Where I write about dream theory and analysis, lucid dreams and out-of-body experiences, spiritual practice, spiritual experiences, and transpersonal psychotherapy topics.
Sunday, November 27, 2011
Integration or the Tolerance of Incompleteness
I am in conversation with Massimo Shinco, a fellow Board member of the International Assn. for the Study of Dreams, about presenting together at the Berkeley conference in June. Our ideas have followed a similar evolution, leading us both to acknowledge the futility of such concepts as enlightenment or even integration. In the west, we tend to project ourselves into some ideal final state, and then to imagine that life and dreams are pushing us toward those end points. However, they never seem to arrive, do they? Our notions of success of the ordinary kind (money, status, the right person) are all end-state fantasies, as well. This yearning for completeness may rob us of the rich discovery process that is always unfolding. Of course, we can endeavor to follow our highest ideals in all we do, but that should not obscure the existential fact that we somehow never arrive, except perhaps in our final breath in which we might, as Steve Jobs did, simply exclaim "Oh wow, oh wow, oh wow!" In light of this, what does life offer?

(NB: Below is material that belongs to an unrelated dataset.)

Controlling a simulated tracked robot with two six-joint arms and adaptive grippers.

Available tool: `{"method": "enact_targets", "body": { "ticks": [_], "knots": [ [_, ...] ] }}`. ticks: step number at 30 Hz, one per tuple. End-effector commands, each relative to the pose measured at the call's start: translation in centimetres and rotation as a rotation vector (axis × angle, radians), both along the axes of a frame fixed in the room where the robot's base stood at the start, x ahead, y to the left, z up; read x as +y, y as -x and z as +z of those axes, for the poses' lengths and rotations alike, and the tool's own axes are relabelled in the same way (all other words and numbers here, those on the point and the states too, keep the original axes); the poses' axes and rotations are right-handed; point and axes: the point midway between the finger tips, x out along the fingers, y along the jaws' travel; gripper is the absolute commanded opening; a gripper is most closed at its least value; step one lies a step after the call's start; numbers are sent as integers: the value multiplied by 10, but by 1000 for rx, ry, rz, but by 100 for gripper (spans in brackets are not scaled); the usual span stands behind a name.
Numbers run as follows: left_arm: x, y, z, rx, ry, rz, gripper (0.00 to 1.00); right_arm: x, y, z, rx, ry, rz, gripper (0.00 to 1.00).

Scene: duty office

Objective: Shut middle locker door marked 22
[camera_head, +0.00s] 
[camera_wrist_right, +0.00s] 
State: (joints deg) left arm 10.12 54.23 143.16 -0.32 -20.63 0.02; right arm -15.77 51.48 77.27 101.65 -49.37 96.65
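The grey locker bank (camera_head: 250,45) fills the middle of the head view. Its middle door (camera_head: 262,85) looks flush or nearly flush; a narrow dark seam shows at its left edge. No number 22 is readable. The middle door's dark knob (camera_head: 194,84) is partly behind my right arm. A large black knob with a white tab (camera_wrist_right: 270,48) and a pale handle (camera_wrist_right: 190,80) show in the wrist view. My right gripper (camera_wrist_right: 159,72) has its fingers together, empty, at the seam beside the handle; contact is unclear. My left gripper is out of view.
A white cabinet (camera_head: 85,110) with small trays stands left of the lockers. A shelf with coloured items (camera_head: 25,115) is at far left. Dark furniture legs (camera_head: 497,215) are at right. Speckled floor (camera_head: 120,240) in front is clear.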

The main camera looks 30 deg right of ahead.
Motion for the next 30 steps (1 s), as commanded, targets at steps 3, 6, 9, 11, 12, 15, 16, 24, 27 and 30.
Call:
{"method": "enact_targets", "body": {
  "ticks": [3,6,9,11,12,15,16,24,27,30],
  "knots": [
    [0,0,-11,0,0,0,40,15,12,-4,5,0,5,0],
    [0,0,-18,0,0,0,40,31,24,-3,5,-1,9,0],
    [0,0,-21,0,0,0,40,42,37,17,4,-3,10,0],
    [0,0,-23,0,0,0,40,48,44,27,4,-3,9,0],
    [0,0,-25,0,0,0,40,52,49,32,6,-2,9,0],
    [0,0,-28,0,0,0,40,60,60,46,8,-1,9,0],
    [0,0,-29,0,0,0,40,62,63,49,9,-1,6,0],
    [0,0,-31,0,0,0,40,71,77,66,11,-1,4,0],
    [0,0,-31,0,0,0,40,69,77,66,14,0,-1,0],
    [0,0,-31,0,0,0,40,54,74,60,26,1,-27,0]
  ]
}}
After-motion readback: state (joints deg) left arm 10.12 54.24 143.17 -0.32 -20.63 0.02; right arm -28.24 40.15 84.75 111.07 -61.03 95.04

Where is the dream "going?" Perhaps toward a place within the soul where the unfolding process is enough, where the journey is everything as the Zen Buddhists say, or where samsara actually does become nirvana. Perhaps the journey is all we ever have, not just a focus to distract us from a there-and-then more desirable end point, but a way of coming into a radical acceptance of our incompleteness as sufficient. What does the surrender of enlightenment give us? Relationships with others and ourselves that are no longer compared with something we will never experience, anyway, in this life. Of course, some of us leverage the process to include some final state called heaven. But that, we know, is an article of faith. If you need that, then so be it. But I would rather find peace with the people and situations that are in my immediate field of attention. By acknowledging my inevitable incompleteness, life effloresces, and lead turns to gold because I give it everything, because it has become everything. If am wrong, I will find out, but in the mean time, the present will not suffer my premature loss.